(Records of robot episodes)
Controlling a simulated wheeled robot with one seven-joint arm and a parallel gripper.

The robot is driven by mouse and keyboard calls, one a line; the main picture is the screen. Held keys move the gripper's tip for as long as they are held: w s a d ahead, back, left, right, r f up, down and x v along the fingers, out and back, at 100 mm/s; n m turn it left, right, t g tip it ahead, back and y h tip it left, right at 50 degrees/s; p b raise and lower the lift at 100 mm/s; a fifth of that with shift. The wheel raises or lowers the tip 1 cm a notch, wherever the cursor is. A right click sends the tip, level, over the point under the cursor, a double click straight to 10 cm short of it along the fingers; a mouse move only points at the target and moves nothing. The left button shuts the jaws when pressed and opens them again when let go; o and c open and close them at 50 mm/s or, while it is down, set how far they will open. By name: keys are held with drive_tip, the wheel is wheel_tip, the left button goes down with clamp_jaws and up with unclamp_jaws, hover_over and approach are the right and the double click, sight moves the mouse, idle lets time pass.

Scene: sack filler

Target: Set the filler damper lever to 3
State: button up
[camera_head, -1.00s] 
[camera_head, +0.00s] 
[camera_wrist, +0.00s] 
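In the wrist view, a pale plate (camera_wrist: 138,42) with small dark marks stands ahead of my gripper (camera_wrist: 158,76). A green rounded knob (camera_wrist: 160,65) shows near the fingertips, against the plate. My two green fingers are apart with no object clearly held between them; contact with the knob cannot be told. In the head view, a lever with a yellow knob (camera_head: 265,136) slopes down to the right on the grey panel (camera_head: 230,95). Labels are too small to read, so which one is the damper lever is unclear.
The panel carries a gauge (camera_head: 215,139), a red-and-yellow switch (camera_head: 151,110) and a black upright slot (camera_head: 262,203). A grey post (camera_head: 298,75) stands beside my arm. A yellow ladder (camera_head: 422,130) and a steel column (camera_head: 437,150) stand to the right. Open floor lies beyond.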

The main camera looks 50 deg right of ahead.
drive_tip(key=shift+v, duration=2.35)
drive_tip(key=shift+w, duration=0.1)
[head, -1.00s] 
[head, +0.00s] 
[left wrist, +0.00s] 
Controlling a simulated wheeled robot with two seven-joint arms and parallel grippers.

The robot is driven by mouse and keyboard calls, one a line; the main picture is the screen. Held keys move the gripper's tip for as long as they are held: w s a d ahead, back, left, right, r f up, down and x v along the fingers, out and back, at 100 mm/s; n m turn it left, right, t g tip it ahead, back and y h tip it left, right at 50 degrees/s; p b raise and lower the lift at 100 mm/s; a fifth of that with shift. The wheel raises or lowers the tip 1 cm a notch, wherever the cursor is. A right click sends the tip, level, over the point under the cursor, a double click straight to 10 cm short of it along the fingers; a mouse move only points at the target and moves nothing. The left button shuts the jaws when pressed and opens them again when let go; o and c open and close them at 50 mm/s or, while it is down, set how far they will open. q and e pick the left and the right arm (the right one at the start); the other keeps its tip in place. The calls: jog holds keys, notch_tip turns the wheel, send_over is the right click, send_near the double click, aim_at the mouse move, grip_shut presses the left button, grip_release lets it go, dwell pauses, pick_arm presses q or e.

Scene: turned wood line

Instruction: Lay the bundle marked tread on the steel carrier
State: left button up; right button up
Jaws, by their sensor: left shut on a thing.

Task prompt:
Gather all lines of the records that include the word "seven".

Task solution:
Controlling a simulated wheeled robot with one seven-joint arm and a parallel gripper.
Controlling a simulated wheeled robot with two seven-joint arms and parallel grippers.

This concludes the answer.